The value here really isn't very much appreciated by investors, and I look forward to the trading update next week to provide this company with support in share price it deserves.
Morning Pelle, This is why I get so frustrated, we could have £1b in the bank yet the Mcap would still be on its arse, I just don’t understand why the market wont respond. Oil prices could be on the way to $100 and still our volume wouldn’t increase. We have way out performed both Tullow and PMO over the past two years and still no reward.
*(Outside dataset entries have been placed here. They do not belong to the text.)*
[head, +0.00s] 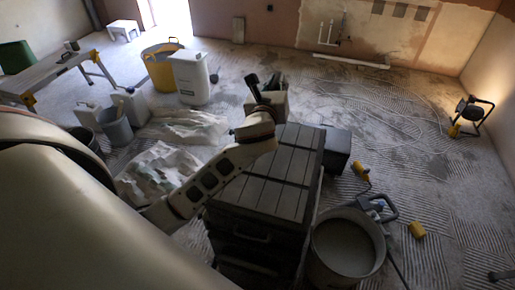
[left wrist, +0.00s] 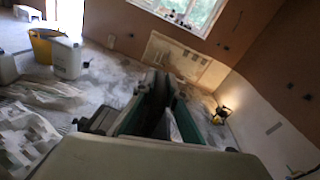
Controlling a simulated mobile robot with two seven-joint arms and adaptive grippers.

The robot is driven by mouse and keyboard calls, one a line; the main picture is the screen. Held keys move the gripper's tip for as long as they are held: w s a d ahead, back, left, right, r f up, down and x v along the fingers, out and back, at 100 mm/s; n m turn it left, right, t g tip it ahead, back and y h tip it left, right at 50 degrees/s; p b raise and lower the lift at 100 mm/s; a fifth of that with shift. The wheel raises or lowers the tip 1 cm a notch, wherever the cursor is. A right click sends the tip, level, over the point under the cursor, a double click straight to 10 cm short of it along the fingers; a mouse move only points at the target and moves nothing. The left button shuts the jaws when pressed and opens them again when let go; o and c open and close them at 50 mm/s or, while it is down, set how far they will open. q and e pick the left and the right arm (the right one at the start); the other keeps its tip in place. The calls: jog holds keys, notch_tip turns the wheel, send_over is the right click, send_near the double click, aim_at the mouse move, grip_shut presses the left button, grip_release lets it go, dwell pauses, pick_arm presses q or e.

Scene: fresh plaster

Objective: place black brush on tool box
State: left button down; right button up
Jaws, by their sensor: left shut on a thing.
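My left arm reaches from the left over the tool box (head: 268,190), a dark box with a slatted lid in the head view. My left gripper (head: 263,86) is beyond the lid's far edge, raised above the floor. It is shut on a dark thing, which I take to be the black brush (head: 252,82); its shape is hard to make out. The brush's far end is hidden. My right gripper is not in view.
A bucket of grey mix (head: 343,248) stands right of the tool box, and a smaller dark box (head: 337,148) stands behind it. A yellow tub (head: 163,66) and white canister (head: 190,77) stand at the back left. Floor at the right is mostly clear around a work lamp (head: 470,110).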

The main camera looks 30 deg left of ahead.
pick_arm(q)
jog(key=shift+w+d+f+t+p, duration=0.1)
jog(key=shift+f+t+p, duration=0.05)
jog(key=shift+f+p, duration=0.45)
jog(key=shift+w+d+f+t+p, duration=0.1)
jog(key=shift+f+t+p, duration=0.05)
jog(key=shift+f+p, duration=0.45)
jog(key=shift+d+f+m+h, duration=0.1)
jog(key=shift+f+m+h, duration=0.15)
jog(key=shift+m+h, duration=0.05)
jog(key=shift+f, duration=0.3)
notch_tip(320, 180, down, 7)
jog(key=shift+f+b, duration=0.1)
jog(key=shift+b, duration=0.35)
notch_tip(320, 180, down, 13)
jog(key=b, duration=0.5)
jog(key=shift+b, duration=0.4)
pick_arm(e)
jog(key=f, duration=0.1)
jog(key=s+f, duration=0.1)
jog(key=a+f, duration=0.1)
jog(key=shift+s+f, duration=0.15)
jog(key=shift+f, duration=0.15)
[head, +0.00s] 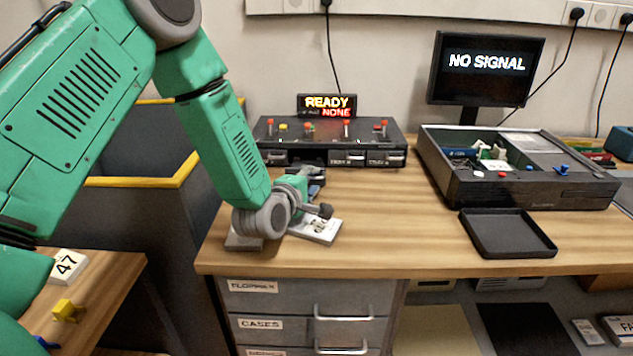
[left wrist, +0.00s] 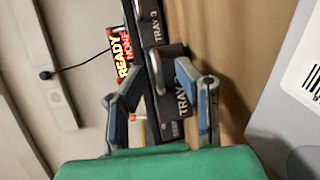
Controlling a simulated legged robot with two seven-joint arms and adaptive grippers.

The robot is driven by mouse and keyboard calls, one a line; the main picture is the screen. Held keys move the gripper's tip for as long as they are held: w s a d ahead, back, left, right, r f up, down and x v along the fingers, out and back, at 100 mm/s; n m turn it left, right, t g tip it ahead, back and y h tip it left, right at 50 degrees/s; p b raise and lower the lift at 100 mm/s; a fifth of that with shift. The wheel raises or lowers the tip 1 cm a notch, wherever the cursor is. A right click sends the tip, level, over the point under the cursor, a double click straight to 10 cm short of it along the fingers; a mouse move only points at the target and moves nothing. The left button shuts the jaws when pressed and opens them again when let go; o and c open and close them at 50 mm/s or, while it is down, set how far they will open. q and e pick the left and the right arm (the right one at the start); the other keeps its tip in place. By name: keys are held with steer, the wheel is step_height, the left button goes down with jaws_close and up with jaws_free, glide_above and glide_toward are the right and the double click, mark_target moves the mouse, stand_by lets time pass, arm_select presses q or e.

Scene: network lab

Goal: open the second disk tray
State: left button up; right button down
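The black disk unit (head: 334,138) stands at the back of the bench, with a row of labelled trays along its front. Tray 3 (head: 348,158) is flush; it also shows in the left wrist view (left wrist: 152,25). The tray beside it, the second one (left wrist: 183,95), has its digit hidden and seems to stand out from the front. In the head view my gripper largely covers its front. My left gripper (head: 321,193) is in front of the unit. In the left wrist view its fingers (left wrist: 161,69) are spread on either side of this tray; contact is unclear. My right gripper is out of view.
A lit sign (head: 327,106) reading READY and NONE stands behind the unit. A labelled white block (head: 316,228) lies on the bench just below my left gripper. To the right are an open computer case (head: 530,190), a shallow black tray (head: 507,233) and a monitor (head: 486,69).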

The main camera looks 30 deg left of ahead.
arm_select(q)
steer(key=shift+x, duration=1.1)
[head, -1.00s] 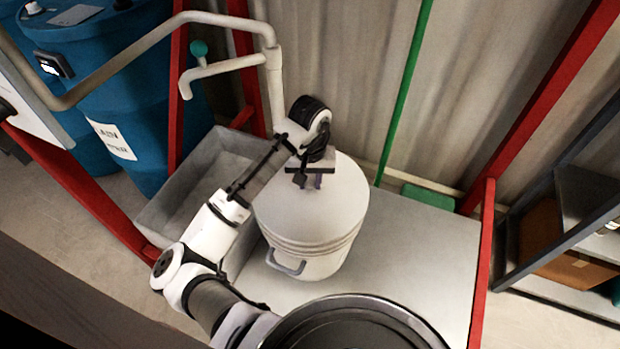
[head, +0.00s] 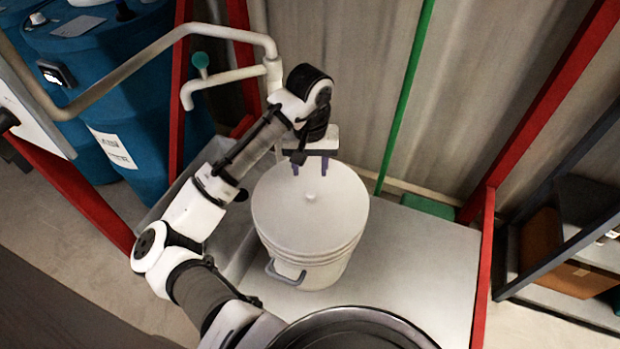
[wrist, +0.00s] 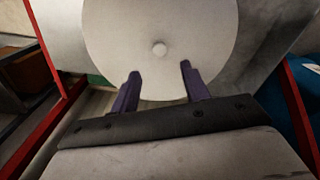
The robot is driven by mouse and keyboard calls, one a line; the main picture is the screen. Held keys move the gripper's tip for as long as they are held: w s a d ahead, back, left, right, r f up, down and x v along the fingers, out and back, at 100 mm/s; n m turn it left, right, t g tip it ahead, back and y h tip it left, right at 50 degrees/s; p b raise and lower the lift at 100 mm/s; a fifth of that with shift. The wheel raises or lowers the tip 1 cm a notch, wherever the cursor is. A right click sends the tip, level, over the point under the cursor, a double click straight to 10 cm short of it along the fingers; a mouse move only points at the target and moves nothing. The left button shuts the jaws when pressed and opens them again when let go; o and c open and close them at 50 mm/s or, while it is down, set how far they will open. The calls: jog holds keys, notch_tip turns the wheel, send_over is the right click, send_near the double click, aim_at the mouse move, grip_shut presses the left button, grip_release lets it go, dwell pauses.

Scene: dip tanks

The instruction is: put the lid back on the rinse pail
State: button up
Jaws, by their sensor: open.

What the hell do we need to do to change this ? At this rate 30p looks like a dream away and 60p looks impossible
AB will just have to dish out £100m dividends each year - I’d be happy with that
Its completely unbelievable that this is still 18p.
Just the GE field must have increased in value around 200m based on 20 usd higher oil price.
The two other fields bought for future must also have added a lot strategic value.
Something needs to be done to create shareholder value. I been told here I should appreciate capital increase instead of pushing for Dividend.
But we see how it’s going.
Please give us a timeline given oil stays above 60 or something.
Other option is sell the company, clearly it must be possible get 2-4 times Mcap today with the tax credits included.